I knew there were a lot but had no idea it was this many. From Intern Nation, by Ross Perlin, loc 1946:

According to an estimate by Politico and the Washington Center for Internships and Academic Seminars, 20,000 interns descend on the capital each summer, approximately 6,000 of them filling Congressional slots—which would come out to over 100 interns for every member of Congress.1 Many thousands more intern in D.C. during the academic year, or soon after graduating from college. In the offices of many members of Congress, think tanks, and nonprofits, interns now outnumber regular staff, at least during the summer.

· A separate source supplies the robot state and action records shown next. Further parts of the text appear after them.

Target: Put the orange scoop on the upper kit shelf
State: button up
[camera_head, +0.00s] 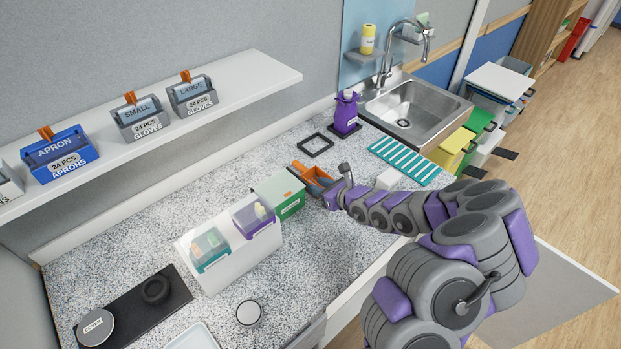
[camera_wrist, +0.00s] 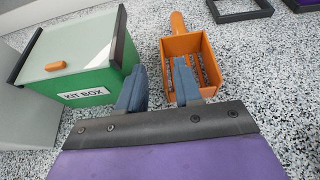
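The orange scoop (camera_head: 313,173) lies on the speckled counter just right of the green kit box (camera_head: 279,194). In the wrist view the scoop (camera_wrist: 180,44) has a slotted basket, its handle pointing away from me. My gripper (camera_head: 331,192) is low beside the scoop. In the wrist view my gripper (camera_wrist: 160,70) is open, with a gap between its fingers. The right finger overlaps the basket and the left finger is outside it, by the kit box; contact is unclear. The white wall shelf (camera_head: 245,78) is at the upper left, its right end bare.
The shelf holds a blue apron box (camera_head: 60,155) and grey glove boxes (camera_head: 142,118). A white bin stand (camera_head: 228,258) is left.

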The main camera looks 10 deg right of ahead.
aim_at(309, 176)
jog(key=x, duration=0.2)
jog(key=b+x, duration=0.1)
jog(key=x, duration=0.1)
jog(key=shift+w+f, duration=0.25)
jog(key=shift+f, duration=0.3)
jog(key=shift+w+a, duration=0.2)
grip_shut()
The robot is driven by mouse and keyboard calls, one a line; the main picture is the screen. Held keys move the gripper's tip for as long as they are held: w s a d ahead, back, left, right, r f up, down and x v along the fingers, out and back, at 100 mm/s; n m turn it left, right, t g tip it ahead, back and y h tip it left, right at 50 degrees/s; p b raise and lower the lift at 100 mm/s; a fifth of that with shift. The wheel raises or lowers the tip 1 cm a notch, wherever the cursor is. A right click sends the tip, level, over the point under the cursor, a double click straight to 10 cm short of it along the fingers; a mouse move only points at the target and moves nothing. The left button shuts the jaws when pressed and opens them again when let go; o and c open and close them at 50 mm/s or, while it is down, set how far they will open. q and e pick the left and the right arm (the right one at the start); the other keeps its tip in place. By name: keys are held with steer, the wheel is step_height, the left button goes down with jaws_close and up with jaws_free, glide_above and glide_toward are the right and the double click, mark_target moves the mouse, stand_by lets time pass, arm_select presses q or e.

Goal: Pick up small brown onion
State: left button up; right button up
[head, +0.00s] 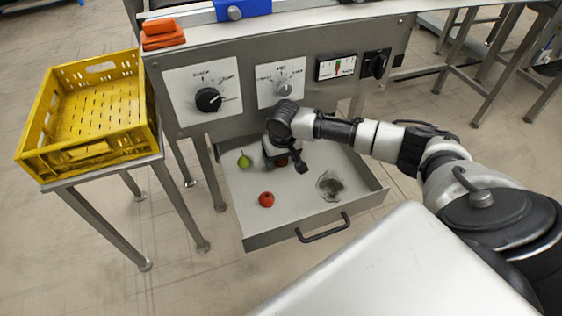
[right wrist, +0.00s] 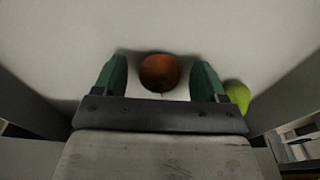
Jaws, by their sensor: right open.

He makes an intruiging point on loc 1997 about the “creepy sexual dynamic” this gives rise to and its role, under extreme conditions, in giving rise to the Clinton and Lewinsky affair:

In November 1995, with Congress unable to pass a budget and the federal government shut down, the White House began using its unpaid interns “to fill in the gaps left by senior staff who were forced to go home,” according to Andrew Morton, Monica Lewinsky’s biographer. “It was a highly unusual—indeed extraordinary—state of affairs, whereby a junior White House employee came to be closely involved with the movers and shakers of the nation, working from early morning until very late at night.”2 This was the backdrop, now long since forgotten, against which the Lewinsky-Clinton affair unfolded: many claim that only during this kind of government impasse could an intern, eager to please and available when the regular staff could not work, have gotten close enough to the President to initiate a romantic relationship.